#### [Task goal]
Starting at the top of the listing, extract every line up to and including the one with "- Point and". Pictures stay out of the copy.

+---+

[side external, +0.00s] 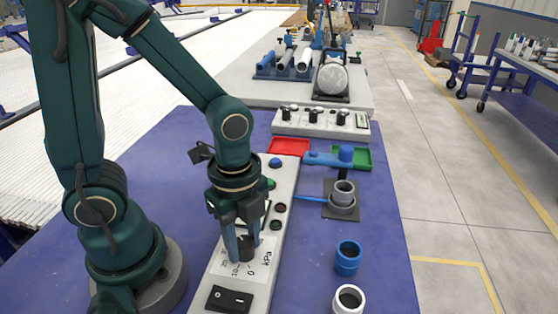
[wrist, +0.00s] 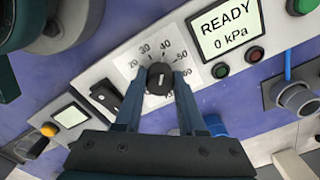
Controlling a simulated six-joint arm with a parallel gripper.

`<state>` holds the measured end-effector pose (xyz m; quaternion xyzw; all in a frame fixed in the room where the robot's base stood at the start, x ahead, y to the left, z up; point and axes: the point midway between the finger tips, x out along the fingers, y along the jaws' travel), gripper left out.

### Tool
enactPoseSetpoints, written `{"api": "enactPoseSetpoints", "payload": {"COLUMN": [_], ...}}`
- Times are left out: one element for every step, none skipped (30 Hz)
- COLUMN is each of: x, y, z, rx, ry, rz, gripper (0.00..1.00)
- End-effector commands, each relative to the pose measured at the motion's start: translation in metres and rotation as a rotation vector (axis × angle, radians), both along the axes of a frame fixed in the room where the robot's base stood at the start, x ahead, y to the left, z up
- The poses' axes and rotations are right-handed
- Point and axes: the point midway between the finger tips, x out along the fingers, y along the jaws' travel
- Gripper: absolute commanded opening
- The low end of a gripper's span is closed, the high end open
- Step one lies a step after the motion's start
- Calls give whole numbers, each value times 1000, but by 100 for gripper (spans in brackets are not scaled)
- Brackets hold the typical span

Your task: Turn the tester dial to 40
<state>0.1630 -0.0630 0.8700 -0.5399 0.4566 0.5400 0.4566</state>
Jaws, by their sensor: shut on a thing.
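The black tester dial (wrist: 160,79) sits on a white scale plate (wrist: 133,62) on the tester panel. The numbers 20, 30 and 40 read above it in the wrist view; others beside it are partly hidden by my fingers. My gripper (wrist: 160,82) points down with its two blue fingers shut on the dial, one on each side. In the side external view my gripper (side external: 244,250) is at the near end of the panel, and the dial (side external: 246,241) is partly covered by the fingers. I cannot tell which number the dial points to.
The tester display (wrist: 228,32) reads READY and 0 kPa, with green and red buttons (wrist: 255,54) beside it. A black rocker switch (side external: 229,299) is close to the dial. A blue ring (side external: 347,258), a white ring (side external: 348,300) and a grey pipe stack (side external: 342,195) stand to the right.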

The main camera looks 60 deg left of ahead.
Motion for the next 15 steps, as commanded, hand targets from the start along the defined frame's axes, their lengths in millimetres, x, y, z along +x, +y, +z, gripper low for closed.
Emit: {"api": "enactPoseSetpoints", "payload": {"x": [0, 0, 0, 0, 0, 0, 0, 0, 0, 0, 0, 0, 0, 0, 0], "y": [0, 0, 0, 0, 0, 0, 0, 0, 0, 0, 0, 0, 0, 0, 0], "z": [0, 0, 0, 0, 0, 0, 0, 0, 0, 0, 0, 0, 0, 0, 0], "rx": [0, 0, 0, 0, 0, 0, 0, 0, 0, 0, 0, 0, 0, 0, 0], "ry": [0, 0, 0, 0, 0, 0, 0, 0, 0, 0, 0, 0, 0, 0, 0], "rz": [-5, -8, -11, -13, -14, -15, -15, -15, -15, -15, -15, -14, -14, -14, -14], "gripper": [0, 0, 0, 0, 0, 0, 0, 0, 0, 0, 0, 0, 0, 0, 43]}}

+---+

#### [Exercise result]
[side external, +0.00s] 
[wrist, +0.00s] 
Controlling a simulated six-joint arm with a parallel gripper.

`<state>` holds the measured end-effector pose (xyz m; quaternion xyzw; all in a frame fixed in the room where the robot's base stood at the start, x ahead, y to the left, z up; point and axes: the point midway between the finger tips, x out along the fingers, y along the jaws' travel), gripper left out.

### Tool
enactPoseSetpoints, written `{"api": "enactPoseSetpoints", "payload": {"COLUMN": [_], ...}}`
- Times are left out: one element for every step, none skipped (30 Hz)
- COLUMN is each of: x, y, z, rx, ry, rz, gripper (0.00..1.00)
- End-effector commands, each relative to the pose measured at the motion's start: translation in metres and rotation as a rotation vector (axis × angle, radians), both along the axes of a frame fixed in the room where the robot's base stood at the start, x ahead, y to the left, z up
- The poses' axes and rotations are right-handed
- Point and axes: the point midway between the finger tips, x out along the fingers, y along the jaws' travel

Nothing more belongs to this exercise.